We Support One Another Always
5.   Nobody on this team will ever scold, trash, or degrade another teammate or personally blame a teammate for something which may happen on the field. Only encouragement, praise, and congratulation are allowed to be expressed to teammates.

        There is not one single benefit that results from snide comments or from yelling at or individually blaming a teammate for something. And I will not have it. More than any other rule, violation of this rule may result disciplinary action - from benching to dismissal from the team.

The Referee Is Off Limits
6.   On the game field, nobody on this team shall ever question or dispute a referee, nor complain out loud about a referee's call (or non-call).
       Never under-estimate the importance of keeping on the good side of a referee and the strong probability of benefiting from 50/50 calls if, all other things being equal, we have conducted ourselves with class (especially if the other team has not).

       Furthermore, you MUST expect an occasional wrong-call. Do not dwell on it. Do not even mention or acknowledge it. It's GOING to happen over the course of a game. It's GOING to happen many times over the course of a season. Usually it's not that big a deal. And even if it is, you will not get a ref to change his mind. So don't try.

       The best way to view a referee during a match is to not think of them as a person (something to interact with), but rather as a condition of the game (something to assess and adjust to) like the weather or the field conditions. And just as it would not cross your mind to yell at the sun for getting in your eyes or the whine and complain to the rain for making the field slippery, so in the same way I expect no interaction with a referee about calls or non-calls.

Conduct Toward Opponents
7.   On the game field, nobody on this team shall ever address an opponent during the match, nor complain out loud about an opponent's, style of play, manner of conduct, or verbal taunting – either from the field or from the sidelines.

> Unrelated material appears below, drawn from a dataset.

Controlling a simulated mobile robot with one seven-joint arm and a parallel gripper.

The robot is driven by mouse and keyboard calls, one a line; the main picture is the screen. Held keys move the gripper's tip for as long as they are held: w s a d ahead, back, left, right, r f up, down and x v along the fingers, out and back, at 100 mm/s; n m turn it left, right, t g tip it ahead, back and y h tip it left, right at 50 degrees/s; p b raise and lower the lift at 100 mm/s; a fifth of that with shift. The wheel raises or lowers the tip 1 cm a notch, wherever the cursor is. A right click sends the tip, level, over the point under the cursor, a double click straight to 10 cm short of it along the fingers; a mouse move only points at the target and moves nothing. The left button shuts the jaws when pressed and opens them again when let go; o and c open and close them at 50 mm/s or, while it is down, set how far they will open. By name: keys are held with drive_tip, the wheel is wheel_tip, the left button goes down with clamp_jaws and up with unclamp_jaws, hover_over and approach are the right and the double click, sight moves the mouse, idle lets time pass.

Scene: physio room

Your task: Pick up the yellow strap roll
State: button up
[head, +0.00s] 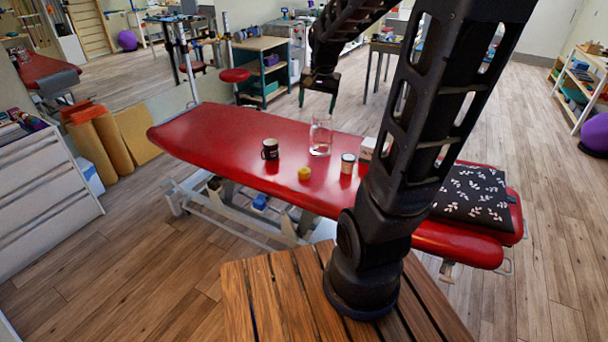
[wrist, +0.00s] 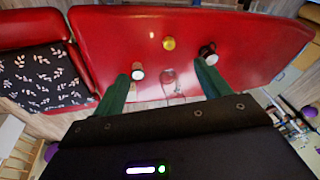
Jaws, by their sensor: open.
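The yellow strap roll (head: 304,174) lies on the red treatment table (head: 215,135), near its front edge. It also shows in the wrist view (wrist: 169,44), beyond my fingertips and roughly between them.
A dark mug (head: 270,149) stands left of the roll. A clear glass jar (head: 321,136) is behind it. A black leaf-patterned cushion (head: 472,195) covers the right end.

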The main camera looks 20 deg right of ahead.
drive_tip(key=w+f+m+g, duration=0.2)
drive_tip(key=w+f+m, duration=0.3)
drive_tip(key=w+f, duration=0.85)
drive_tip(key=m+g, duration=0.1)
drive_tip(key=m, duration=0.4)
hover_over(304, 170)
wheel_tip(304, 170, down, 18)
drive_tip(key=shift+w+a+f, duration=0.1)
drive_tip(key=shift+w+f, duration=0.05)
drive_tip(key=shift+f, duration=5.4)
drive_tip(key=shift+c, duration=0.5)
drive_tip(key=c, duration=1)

        The only thing for us to concentrate on during a match is what WE can control. We can control our game and that is all. We cannot control somebody else's conduct. If we start concentrating more on their conduct than our game, we have just taken the first step toward a loss because we have shifted our focus. If they swear at you - ingore them. If the spectators taunt you or swear at you - ignore them. If they play dirty - play through it. Don't whine. Don't retaliate. Don't acknowledge them at all. Never let an opponent think they have gotten under your skin. Ignore foul words. Bouce right back up after a hack and get right back in the play. Pretend as best you can that it didn't hurt. Do not rattle. Do not bend. Do not retaliate. Do not acknowledge. Do not lose your composure. Again I will say: Never let an opponent think they have gotten under your skin - ever. THAT is the best way to intimidate an opponent.

After the match, win or lose, we will always show our opponents respect. When shaking hands after the match nobody on this team shall ever say anything negative, derogatory, or degrading to or about an opponent. Every player (dressed or not) will participate in the post-game handshake.

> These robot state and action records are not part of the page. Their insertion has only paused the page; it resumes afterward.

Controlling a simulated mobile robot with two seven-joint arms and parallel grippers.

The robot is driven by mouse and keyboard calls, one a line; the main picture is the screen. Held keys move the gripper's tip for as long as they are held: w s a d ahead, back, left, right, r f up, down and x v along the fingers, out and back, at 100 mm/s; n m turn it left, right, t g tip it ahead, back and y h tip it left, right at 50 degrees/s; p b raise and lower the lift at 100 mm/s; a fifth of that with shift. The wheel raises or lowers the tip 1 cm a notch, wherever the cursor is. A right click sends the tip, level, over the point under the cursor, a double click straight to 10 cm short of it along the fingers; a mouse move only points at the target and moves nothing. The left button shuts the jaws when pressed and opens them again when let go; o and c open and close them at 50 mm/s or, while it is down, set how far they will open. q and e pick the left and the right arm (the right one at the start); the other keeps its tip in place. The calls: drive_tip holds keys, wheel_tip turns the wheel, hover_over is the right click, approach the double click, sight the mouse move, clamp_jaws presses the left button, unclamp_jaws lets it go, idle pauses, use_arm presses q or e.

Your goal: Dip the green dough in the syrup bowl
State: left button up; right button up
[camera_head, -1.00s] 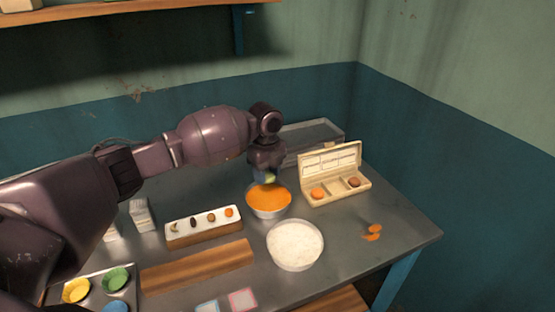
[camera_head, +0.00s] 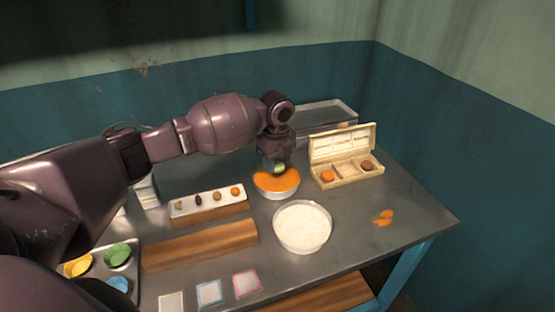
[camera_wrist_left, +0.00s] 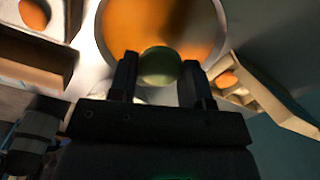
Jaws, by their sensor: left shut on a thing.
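The syrup bowl (camera_head: 276,190) is a metal bowl filled with orange syrup, near the middle of the table. My left gripper (camera_head: 278,166) points down over it. It is shut on the green dough (camera_head: 280,169), a small ball. In the left wrist view, the green dough (camera_wrist_left: 159,66) sits between the two fingers of my left gripper (camera_wrist_left: 160,72), in front of the orange surface of the bowl (camera_wrist_left: 158,28). The dough is at or just above the syrup; I cannot tell whether it touches. My right gripper is not in view.
A bowl of white contents (camera_head: 302,227) stands in front. A white tray (camera_head: 208,205) with small balls lies left, and an open box (camera_head: 346,170) with orange and brown balls right. A clear container (camera_head: 330,113) stands behind.

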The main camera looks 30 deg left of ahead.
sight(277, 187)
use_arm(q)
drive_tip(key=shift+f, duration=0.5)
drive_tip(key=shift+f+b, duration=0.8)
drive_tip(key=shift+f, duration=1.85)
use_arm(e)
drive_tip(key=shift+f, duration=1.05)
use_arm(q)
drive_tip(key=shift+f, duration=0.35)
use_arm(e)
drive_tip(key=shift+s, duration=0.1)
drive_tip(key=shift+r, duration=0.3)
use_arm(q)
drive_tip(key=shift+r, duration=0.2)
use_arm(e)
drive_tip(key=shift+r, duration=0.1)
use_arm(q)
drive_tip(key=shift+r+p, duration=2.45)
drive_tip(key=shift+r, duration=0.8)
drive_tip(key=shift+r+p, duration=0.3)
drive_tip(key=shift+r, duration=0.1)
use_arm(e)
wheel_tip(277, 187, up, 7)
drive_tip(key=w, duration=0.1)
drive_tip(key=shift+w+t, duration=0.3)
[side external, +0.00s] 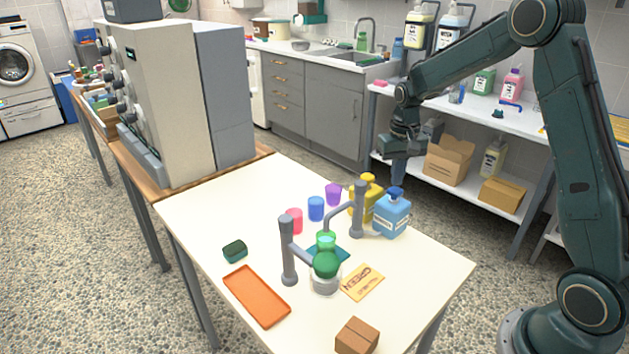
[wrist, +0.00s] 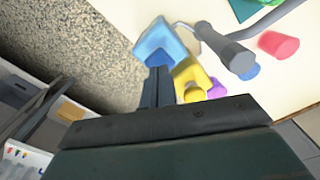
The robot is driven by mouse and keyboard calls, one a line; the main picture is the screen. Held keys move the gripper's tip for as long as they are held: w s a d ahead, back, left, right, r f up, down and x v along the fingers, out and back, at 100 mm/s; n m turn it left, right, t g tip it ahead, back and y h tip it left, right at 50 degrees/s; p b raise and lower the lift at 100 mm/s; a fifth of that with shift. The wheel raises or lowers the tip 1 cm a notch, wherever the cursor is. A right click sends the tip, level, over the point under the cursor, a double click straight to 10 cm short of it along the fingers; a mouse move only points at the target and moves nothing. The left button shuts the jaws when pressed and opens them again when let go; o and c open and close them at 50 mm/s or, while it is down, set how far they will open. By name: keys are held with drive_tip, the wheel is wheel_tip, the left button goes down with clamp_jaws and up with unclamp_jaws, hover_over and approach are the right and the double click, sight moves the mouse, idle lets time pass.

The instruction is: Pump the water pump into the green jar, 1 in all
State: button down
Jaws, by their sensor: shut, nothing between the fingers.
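A blue pump bottle (side external: 391,217) with a pale label stands on the white table beside a yellow pump bottle (side external: 371,205); the label is too small to read. The green jar (side external: 326,262) is a round vessel among the grey posts, near a card (side external: 362,282). My gripper (side external: 403,148) is in the air above and behind the bottles. In the wrist view my gripper (wrist: 158,72) is shut and empty, its fingertips lined up with the blue bottle (wrist: 160,42), whether touching is not clear. The yellow bottle (wrist: 190,76) is just right of them.
Grey posts (side external: 288,255) with side arms stand near the jar. Pink (side external: 294,221), blue (side external: 316,209) and purple (side external: 333,194) cups stand behind. An orange tray (side external: 257,296), a green sponge (side external: 235,251) and a brown box (side external: 357,337) lie toward the front. The table's left part is clear.

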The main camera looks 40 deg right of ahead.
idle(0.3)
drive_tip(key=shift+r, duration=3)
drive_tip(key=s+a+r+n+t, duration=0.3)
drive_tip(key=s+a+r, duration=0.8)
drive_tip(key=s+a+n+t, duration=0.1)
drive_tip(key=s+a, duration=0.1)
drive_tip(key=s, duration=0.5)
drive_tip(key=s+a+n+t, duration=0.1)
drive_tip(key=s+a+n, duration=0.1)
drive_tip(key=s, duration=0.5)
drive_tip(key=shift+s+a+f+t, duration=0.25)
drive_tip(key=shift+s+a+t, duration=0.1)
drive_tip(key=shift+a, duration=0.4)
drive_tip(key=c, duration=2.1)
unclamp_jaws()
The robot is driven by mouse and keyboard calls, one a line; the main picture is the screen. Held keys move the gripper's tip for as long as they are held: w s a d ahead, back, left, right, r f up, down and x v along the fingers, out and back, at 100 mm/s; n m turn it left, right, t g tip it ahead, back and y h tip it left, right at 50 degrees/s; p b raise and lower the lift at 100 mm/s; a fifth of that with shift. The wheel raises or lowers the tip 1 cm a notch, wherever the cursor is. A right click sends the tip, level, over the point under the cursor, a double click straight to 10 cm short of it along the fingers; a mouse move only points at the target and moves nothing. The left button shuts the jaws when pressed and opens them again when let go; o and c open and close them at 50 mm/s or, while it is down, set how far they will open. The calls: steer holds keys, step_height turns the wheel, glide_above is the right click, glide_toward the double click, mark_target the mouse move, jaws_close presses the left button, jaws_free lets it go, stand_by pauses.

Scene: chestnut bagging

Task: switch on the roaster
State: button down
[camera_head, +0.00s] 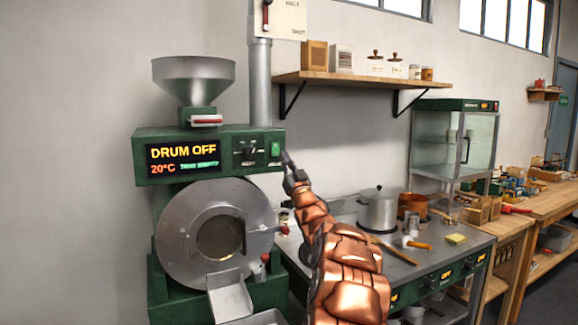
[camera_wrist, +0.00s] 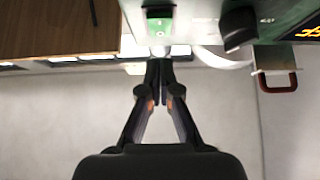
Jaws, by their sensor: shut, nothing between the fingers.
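The green roaster (camera_head: 225,138) stands at the left in the head view, with a metal hopper (camera_head: 194,76) on top and a round steel drum front (camera_head: 170,240). Its display (camera_head: 183,158) reads DRUM OFF and 20°C. A small green switch (camera_head: 275,149) sits at the right end of its panel, and it also shows at the top of the wrist view (camera_wrist: 160,24). My gripper (camera_head: 287,160) is shut and empty, its fingertips (camera_wrist: 159,68) close to the switch. I cannot tell whether they touch it.
A black knob (camera_wrist: 238,24) is beside the switch in the wrist view. A wall shelf (camera_head: 355,78) with jars is above right. A steel counter (camera_head: 440,262) with a pot (camera_head: 378,212) stands to the right, a glass cabinet (camera_head: 432,140) behind it.

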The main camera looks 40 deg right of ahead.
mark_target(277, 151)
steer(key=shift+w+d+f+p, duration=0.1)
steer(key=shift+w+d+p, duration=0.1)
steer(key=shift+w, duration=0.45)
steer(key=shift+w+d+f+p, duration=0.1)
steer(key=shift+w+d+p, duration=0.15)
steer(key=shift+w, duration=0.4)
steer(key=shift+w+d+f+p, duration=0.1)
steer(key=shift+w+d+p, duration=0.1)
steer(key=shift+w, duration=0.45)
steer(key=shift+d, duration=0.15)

        If we have just lost, we will be gracious in our exchange with the other team. No matter how bad it hurts, do not make excuses nor say or do anything to diminish their accomplishment. Treat them with respect and class. They beat us, so on that day at least, they deserved to beat us.

        In victory, never, never, never gloat. I detest showboating and will not have it. Conduct yourself with class and grace. Even if we killed a team, nobody on my team had better ever degrade the effort the other team put forth. Celebration within and among your team is one thing and that is perfectly natural and encouraged - in your face showboating and trash is very much another.

        Always remember, any real athlete who walks onto the field always gives their best – just the same way you do. And your opponent deserves to acknowledged for doing so. If it happens that our best beats theirs, then so be it. Be thankful for that day's success. And be ready to prepare for the next challenge. Keep in mind, we could (and probably will) find ourselves on the other side of that scoreline someday.

        Another thing to keep in mind is that there is a strong likelihood of you and this season’s opponents winding up on the same team down the road, or as a school-mate, etc. - so isn't it better that they remember you as a class act even when you were adversaries? Class and dignity are never wasted traits. Trash talkers and big-mouth blow-hards are rarely ever respected and always end up eating crow somewhere down the line.

        One last note that I would hope and expect is entirely unnecessary, but incidents have been reported (not from our team but from other divisions in the league) so I will address it this once and never again; If I ever find that any player on my team has spit into thier hand prior to the handshake, that player will be dismissed from my team. ... OK, enough of that!

Your Input Is Desired
8.   Finally, if anybody has favorite drills, games, or set plays they want to use for practices/matches, diagram them on paper and give them to me before or after any practice. I will review them and try to incorporate them into our sessions as best I can.

        This is your team. Your input is very important to me. Your opinions matter a great deal to me. And while it is a fact that I do have certain expectations of you, I do want you to enjoy the team experience. A very good way for that to happen is for you to participate in directing your own destiny.
        If you do have a helpful practice game, drill, or set piece you want to incorporate into the team, I want you to do so. If it looks like it will benefit the team, I will use it. Here is how to diagram a drill or game:
        A.   Identify the skill(s) the game/drill is meant to improve (passing, receiving, 1st-touch control, take-on skills, crossing, finishing etc.)
        B.   Specify the number(s) of players required for the exercise.
        C.   List the required equipment needed to set up the field.
        D.   Write the procedure of how it is run.
        E.   draw/digram the running of the game/drill

        Please submit your suggestions before or after a practice session. I will be happy to take whatever time is needed for you to explain it to me so long as it does not cut into team practice time. Do not try to throw new drill ideas at me during practice. I will not consider them at that time for 2 reasons:
                i.   I will have already put together a full practice session for that day.
                ii. team time would be wasted if the whole drill or game is explained and I decide that game/drill doesn't fit that practice.
        Understand, most practice sessions are designed around a specific theme. So that if your suggested game emphasizes finishing and finishing is the theme of a given practice, it is a strong possibility that I will use it that day. But if the theme for the day is 1st-touch control, or defensive shape, for example, I will not use a drill which focuses on finishing that day.